▶ What is expected:
Begin at the line that holds "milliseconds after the" and copy each line exactly until the data below ends, including that last line but no pictures.

# START OF Given data

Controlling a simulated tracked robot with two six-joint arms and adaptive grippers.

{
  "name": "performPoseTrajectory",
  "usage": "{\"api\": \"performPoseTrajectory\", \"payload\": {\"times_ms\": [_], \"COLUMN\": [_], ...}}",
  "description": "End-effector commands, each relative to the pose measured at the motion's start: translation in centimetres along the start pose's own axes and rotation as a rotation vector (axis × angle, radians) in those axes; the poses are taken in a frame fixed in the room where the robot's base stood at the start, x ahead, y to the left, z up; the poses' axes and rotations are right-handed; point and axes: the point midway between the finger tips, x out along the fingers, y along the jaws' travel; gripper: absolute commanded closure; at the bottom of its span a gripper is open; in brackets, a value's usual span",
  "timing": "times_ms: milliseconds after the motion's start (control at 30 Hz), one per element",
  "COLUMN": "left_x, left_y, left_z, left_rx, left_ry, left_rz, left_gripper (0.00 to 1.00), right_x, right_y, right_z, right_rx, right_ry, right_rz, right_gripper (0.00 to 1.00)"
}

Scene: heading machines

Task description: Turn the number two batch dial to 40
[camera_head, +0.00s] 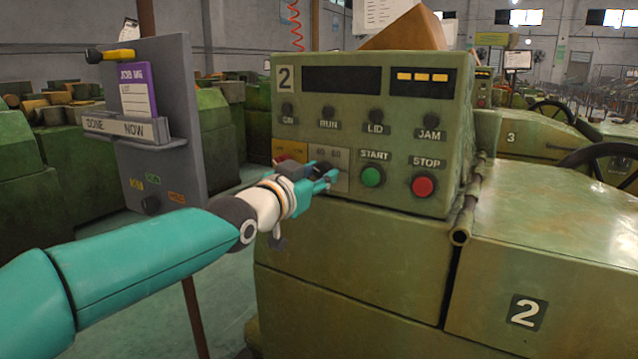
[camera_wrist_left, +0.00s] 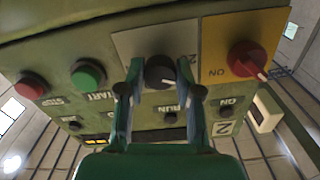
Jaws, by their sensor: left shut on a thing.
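The number two machine's green control box (camera_head: 370,130) carries a black batch dial on a grey plate (camera_head: 341,182). In the head view the dial is largely hidden by my left gripper (camera_head: 325,177). In the left wrist view the black dial (camera_wrist_left: 160,73) sits between the two fingers of my left gripper (camera_wrist_left: 160,85), which is shut on it. A white pointer mark shows on the dial. My right gripper is not in view.
A green START button (camera_head: 372,176) and a red STOP button (camera_head: 423,186) are right of the dial. A red switch on a yellow plate (camera_wrist_left: 247,60) is on its other side. A grey board (camera_head: 160,120) with a purple card stands at left.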

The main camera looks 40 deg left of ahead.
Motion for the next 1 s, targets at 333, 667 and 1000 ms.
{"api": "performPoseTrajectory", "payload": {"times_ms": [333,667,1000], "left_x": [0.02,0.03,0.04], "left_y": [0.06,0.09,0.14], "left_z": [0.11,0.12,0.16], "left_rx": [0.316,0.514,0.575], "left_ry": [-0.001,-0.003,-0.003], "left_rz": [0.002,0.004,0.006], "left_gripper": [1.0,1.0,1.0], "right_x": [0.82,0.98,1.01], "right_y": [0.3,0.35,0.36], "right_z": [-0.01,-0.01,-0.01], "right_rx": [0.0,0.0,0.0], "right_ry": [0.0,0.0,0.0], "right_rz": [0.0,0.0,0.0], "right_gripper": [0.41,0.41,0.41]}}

# END OF Given data

▶ Response:
  "timing": "times_ms: milliseconds after the motion's start (control at 30 Hz), one per element",
  "COLUMN": "left_x, left_y, left_z, left_rx, left_ry, left_rz, left_gripper (0.00 to 1.00), right_x, right_y, right_z, right_rx, right_ry, right_rz, right_gripper (0.00 to 1.00)"
}

Scene: heading machines

Task description: Turn the number two batch dial to 40
[camera_head, +0.00s] 
[camera_wrist_left, +0.00s] 
Jaws, by their sensor: left shut on a thing.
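The number two machine's green control box (camera_head: 370,130) carries a black batch dial on a grey plate (camera_head: 341,182). In the head view the dial is largely hidden by my left gripper (camera_head: 325,177). In the left wrist view the black dial (camera_wrist_left: 160,73) sits between the two fingers of my left gripper (camera_wrist_left: 160,85), which is shut on it. A white pointer mark shows on the dial. My right gripper is not in view.
A green START button (camera_head: 372,176) and a red STOP button (camera_head: 423,186) are right of the dial. A red switch on a yellow plate (camera_wrist_left: 247,60) is on its other side. A grey board (camera_head: 160,120) with a purple card stands at left.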

The main camera looks 40 deg left of ahead.
Motion for the next 1 s, targets at 333, 667 and 1000 ms.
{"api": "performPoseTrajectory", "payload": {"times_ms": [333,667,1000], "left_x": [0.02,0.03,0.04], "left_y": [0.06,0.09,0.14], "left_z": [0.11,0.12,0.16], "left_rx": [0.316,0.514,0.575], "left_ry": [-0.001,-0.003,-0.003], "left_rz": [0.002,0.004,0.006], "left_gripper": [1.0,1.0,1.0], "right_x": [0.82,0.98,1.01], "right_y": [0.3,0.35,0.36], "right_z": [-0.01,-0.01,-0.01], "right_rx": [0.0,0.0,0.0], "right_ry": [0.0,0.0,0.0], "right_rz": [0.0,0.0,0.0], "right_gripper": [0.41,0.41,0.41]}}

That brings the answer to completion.